Cumhurbaşkanı Recep Tayyip Erdoğan, 80. BM Genel Kurul toplantısında dünyaya seslendi. Gazze Şeridi’nde sivillere yaşatılan zulme ilişkin karelerle kürsüye çıkan Erdoğan, İsrail’e sert tepki göstererek “Gazze’de soykırım sürüyor, ölenlerin 20 binden fazlası çocuk. İnsanlık tarihi son bir asırda böyle bir vahşet görmemiştir. İsrail yönetimi tamamen kontrolü kaybetti” ifadelerini kullandı.
Birleşmiş Milletler (BM) üyesi ülkelerin liderleri ve üst düzey temsilcilerini New York’ta bir araya getiren BM 80. Genel Kurulu’nun tarihi oturumunda Türkiye’yi temsil eden Cumhurbaşkanı Recep Tayyip Erdoğan, önemli açıklamalarda bulundu.
“Konuşmamın hemen başında Filistin’in giderek artan sayıda ülke tarafından tanındığı bir dönemde, Filistin Devlet Başkanı Sayın Mahmut Abbas’ın bugün bizzat aramızda olamayışından duyduğum üzüntüyü ifade etmek istiyorum. Biz bugün bu kürsüde, kendi vatandaşlarımızla birlikte sesi kısılmak istenen Filistin halkına da tercüman olmak için bulunuyoruz. Filistin devletini tanıyacağını açıklayan tüm ülkelere teşekkür ediyor, henüz bu kararı almayan devletleri ise bir an önce harekete geçmeye çağırıyorum.
Birleşmiş Milletler Şartı, bundan 80 yıl önce San Francisco’da imzalandı ve 24 Ekim 1945’te yürürlüğe girdi. Birleşmiş Milletler kuruluş şartının ilk maddesinin ilk kelimelerini burada tekrar hatırlatmak isterim: “Birleşmiş Milletler’in amacı, uluslararası barış ve güvenliği korumaktır.” Evet, bizler bu salonda Birleşmiş Milletler’in 80. yaşını kutlarken, dünyanın birçok bölgesinde kuruluş şartının ilk maddesinin ilk kelimelerine gölge düşürecek vahim hadiseler yaşanıyor.
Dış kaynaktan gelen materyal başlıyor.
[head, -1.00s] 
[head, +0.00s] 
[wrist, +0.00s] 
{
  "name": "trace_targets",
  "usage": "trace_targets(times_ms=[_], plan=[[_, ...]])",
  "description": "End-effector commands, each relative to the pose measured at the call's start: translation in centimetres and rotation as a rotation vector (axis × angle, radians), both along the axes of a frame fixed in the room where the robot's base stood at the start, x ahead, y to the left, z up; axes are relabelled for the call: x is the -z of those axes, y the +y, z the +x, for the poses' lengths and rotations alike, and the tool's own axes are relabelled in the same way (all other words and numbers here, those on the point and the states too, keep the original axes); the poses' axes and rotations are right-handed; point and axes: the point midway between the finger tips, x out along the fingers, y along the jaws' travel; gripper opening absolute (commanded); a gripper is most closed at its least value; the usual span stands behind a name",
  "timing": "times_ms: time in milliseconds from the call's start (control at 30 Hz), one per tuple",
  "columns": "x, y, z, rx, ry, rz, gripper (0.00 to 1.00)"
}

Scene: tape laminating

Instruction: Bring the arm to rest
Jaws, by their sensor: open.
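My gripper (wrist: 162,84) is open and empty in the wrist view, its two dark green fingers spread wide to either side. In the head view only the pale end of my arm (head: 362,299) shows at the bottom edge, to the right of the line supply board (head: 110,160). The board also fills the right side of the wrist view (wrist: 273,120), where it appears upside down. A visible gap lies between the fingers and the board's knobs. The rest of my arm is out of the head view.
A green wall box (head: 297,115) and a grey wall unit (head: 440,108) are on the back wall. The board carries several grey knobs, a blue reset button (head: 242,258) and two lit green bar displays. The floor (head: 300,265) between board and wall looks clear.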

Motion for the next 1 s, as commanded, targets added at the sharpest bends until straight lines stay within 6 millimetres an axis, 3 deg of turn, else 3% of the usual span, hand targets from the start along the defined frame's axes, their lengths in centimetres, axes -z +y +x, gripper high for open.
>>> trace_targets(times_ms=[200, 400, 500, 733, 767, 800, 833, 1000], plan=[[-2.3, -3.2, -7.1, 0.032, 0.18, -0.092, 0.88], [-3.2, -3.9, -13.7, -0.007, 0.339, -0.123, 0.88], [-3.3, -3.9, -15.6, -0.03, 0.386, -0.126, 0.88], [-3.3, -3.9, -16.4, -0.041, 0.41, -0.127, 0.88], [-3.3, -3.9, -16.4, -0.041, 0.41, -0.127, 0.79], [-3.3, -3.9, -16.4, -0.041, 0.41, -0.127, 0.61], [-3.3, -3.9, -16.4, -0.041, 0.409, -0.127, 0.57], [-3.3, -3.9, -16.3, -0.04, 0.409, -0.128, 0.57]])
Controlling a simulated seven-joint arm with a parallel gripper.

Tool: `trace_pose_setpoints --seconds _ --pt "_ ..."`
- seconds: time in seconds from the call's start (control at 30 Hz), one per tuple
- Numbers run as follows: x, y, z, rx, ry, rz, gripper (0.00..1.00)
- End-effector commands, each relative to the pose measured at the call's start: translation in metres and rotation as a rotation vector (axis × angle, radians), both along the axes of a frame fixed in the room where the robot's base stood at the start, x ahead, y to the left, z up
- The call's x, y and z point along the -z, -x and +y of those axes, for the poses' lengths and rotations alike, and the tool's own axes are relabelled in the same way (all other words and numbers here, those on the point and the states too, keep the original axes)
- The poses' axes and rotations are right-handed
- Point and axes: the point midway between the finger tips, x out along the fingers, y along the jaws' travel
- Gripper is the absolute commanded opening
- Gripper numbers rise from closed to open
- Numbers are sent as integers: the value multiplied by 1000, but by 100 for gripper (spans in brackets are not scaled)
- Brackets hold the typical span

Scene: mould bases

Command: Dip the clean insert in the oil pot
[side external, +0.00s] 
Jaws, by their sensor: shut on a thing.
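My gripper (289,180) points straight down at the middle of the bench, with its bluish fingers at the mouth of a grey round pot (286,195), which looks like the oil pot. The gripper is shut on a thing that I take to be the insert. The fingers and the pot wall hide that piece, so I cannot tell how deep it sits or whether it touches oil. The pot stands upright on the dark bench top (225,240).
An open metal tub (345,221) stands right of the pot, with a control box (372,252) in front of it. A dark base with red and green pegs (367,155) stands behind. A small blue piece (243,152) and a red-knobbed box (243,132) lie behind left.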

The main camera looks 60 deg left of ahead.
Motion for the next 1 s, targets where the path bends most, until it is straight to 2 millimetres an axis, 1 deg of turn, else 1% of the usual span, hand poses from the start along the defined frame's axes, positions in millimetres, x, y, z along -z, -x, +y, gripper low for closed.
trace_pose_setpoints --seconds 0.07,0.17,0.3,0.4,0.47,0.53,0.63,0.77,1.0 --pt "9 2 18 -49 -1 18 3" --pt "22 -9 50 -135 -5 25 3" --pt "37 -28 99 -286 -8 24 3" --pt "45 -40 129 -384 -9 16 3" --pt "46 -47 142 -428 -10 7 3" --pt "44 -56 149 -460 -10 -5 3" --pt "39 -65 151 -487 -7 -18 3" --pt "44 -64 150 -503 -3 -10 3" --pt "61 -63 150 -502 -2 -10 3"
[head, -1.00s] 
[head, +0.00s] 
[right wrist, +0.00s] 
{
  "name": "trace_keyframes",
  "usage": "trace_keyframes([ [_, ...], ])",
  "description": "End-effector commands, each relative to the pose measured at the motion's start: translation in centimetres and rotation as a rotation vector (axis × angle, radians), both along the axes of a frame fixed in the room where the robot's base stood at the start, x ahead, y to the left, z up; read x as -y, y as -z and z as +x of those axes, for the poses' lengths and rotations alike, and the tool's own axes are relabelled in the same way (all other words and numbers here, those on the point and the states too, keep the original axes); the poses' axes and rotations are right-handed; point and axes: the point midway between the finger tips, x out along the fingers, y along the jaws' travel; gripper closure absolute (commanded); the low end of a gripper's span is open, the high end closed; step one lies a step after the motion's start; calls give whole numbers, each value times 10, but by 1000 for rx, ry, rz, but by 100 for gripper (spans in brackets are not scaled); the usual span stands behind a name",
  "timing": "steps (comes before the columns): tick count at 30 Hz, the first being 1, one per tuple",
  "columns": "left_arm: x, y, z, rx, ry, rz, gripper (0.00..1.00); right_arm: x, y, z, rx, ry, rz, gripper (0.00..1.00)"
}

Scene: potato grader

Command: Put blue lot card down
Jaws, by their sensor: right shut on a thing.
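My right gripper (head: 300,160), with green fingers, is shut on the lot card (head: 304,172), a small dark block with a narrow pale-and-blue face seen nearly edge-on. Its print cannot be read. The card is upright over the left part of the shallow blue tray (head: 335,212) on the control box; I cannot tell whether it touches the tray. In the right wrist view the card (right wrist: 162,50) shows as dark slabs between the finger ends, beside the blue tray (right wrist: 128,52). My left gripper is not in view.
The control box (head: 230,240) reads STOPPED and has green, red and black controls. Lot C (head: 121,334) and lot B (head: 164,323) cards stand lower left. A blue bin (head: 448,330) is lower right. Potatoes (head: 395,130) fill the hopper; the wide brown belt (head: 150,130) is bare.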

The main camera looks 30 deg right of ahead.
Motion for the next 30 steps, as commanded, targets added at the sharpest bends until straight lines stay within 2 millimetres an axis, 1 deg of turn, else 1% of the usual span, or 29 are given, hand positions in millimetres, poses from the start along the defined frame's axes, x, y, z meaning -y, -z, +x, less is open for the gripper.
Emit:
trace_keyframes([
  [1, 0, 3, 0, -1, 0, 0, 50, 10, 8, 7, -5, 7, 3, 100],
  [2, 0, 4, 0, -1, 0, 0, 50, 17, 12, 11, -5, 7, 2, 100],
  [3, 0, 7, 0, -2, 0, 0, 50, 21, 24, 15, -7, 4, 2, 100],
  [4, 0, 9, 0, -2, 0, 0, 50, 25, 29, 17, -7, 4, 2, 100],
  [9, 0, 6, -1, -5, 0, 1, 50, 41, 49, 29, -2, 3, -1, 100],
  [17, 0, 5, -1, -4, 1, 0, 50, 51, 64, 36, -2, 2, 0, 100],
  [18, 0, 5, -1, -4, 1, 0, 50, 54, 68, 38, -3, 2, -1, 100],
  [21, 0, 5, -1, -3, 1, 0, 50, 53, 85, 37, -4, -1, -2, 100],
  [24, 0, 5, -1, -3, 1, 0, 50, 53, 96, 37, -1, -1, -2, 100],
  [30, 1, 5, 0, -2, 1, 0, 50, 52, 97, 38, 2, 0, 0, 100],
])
Bizler bu salonda BM’nin 80’inci yaşını kutlarken dünyanın birçok bölgesinde kuruluş şartının ilk maddesinin ilk kelimelerine gölge düşürecek vahim hadiseler yaşanıyor. Özellikle Gazze’de gözlerimizin önünde 700 günü aşkın bir süredir soykırım devam ediyor. Biz toplantı halindeyken dahi Gazze’de şu anda siviller katlediliyor. Gazze’de ölen sivillerin sayısı 65 bini geçti. Enkaz altında kaç cenazenin olduğu henüz bilinmiyor. Ölenlerin 20 binden fazlası çocuk. İsrail tarafından Gazze’de son 23 aydır her saat, evet her saat bir çocuk acımasızca hayattan kopartılıyor. Bunlar sayı değil dostlar; hepsi birer can, birer masum insan. Şu anda sadece silahlarla değil, açlık silahıyla da insanlar öldürülüyor. 21. yüzyılda medeni dünyanın bakışları altında 146’sı çocuk 428 kişi açlıktan hayatını kaybetti ve sayı her geçen gün artıyor.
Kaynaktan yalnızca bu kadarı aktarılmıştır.